Caserecce with lemon, broccoli and chilli
This vibrant pasta dish brings together the zesty brightness of lemon, the tender bite of broccoli, and the gentle heat of chilli. Anchovies melt into the garlicky olive oil base, adding a subtle depth of flavour, while a splash of white wine lifts the sauce with a delicate finish. Tossed with al dente San Remo caserecce and finished with a shower of chilli pecorino, this silky, flavour-packed recipe is both comforting and refreshing. Perfect for a quick weeknight dinner or an easy yet impressive meal to share with friends!
Ingredients:
400 g San Remo caserecce pasta
1 large head of broccoli (or 2 small), stalks finely chopped, florets broken into small pieces
5 garlic cloves, minced
6 anchovy fillets (or to taste)
1.5 to 2 teaspoons dried chilli flakes (adjust to taste)

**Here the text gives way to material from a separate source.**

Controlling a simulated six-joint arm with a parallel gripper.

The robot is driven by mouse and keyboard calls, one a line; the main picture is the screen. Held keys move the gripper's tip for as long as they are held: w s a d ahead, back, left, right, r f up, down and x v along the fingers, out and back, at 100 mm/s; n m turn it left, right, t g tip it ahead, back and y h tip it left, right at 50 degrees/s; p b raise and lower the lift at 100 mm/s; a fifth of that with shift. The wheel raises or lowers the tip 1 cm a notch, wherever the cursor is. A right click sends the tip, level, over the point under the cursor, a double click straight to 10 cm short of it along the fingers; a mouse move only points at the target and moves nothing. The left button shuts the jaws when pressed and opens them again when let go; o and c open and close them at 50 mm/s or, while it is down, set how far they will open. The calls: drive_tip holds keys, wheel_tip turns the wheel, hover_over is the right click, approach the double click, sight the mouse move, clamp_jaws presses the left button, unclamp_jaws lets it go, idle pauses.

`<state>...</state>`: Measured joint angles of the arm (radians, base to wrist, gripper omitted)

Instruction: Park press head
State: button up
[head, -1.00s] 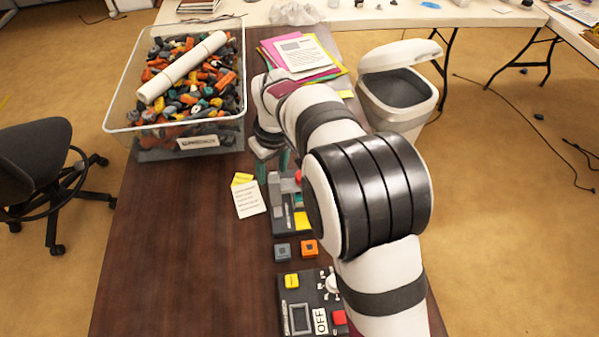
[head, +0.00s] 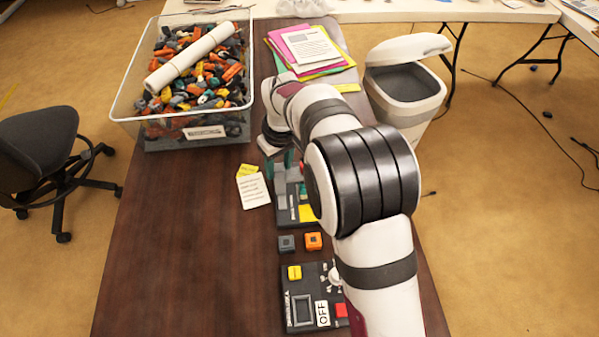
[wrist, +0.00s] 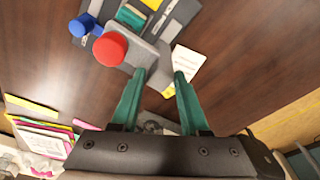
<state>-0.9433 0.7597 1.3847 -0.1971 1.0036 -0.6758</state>
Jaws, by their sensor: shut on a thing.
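The press (head: 291,197) stands on the dark table, with grey parts and a yellow patch on its base. My arm hides part of it in the head view. In the wrist view, the grey press head (wrist: 152,53) shows beside a large round red knob (wrist: 110,49). A blue knob (wrist: 84,26) is at the upper left there. My gripper (head: 279,166), with green fingers, is at the far end of the press. In the wrist view my gripper (wrist: 160,74) is shut on the grey press head, whose gripped part lies between the fingertips.
A clear bin of mixed parts (head: 150,133) stands at the back left. Orange (head: 313,241) and grey (head: 286,243) blocks and a control box with an OFF label (head: 297,322) lie nearer. A white note (head: 253,191) lies left of the press. The table's left front is clear.

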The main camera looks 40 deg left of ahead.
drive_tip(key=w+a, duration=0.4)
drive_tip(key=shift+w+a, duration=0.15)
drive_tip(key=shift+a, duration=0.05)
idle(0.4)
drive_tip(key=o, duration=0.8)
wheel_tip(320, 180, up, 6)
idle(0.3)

4 Monini Classico tablespoons Olive Oil
4–5 tablespoons dry white wine
Zest of 1 to 2 lemons (depending on how lemony you like it)
60g Floridia Cheese chilli pecorino, finely grated (or regular pecorino with extra chilli flakes)
Salt, for pasta water
Method:
Bring a large pot of salted water to a boil.
In a saute pan, heat the olive oil over medium-low heat. Add the minced garlic, anchovy fillets, and chilli flakes. Stir gently until the anchovies melt into the oil and the garlic softens. Don’t let the garlic brown too much.
Deglaze the pan with the white wine, letting it simmer and reduce for about a minute. Then take the pan off the heat.
Once the water has boiled Add the chopped broccoli stalks and the casarecce together. Cook according to the pasta’s packet instructions (usually 9–11 minutes total).
Halfway through the pasta cooking time, add the broccoli florets. This ensures they’re cooked but still vibrant and slightly crisp, about 5 to 8 minutes.
When the pasta is al dente and the broccoli is tender, turn the heat back on your saute pan, use tongs or a slotted spoon to lift everything directly into the sauté pan. Allow a little pasta water to come along—it helps emulsify the sauce.
Toss everything together until the pasta is well coated in the garlicky, spicy oil.
Remove from the heat, add the grated chilli pecorino and lemon zest, and toss again until the cheese melts and everything looks silky.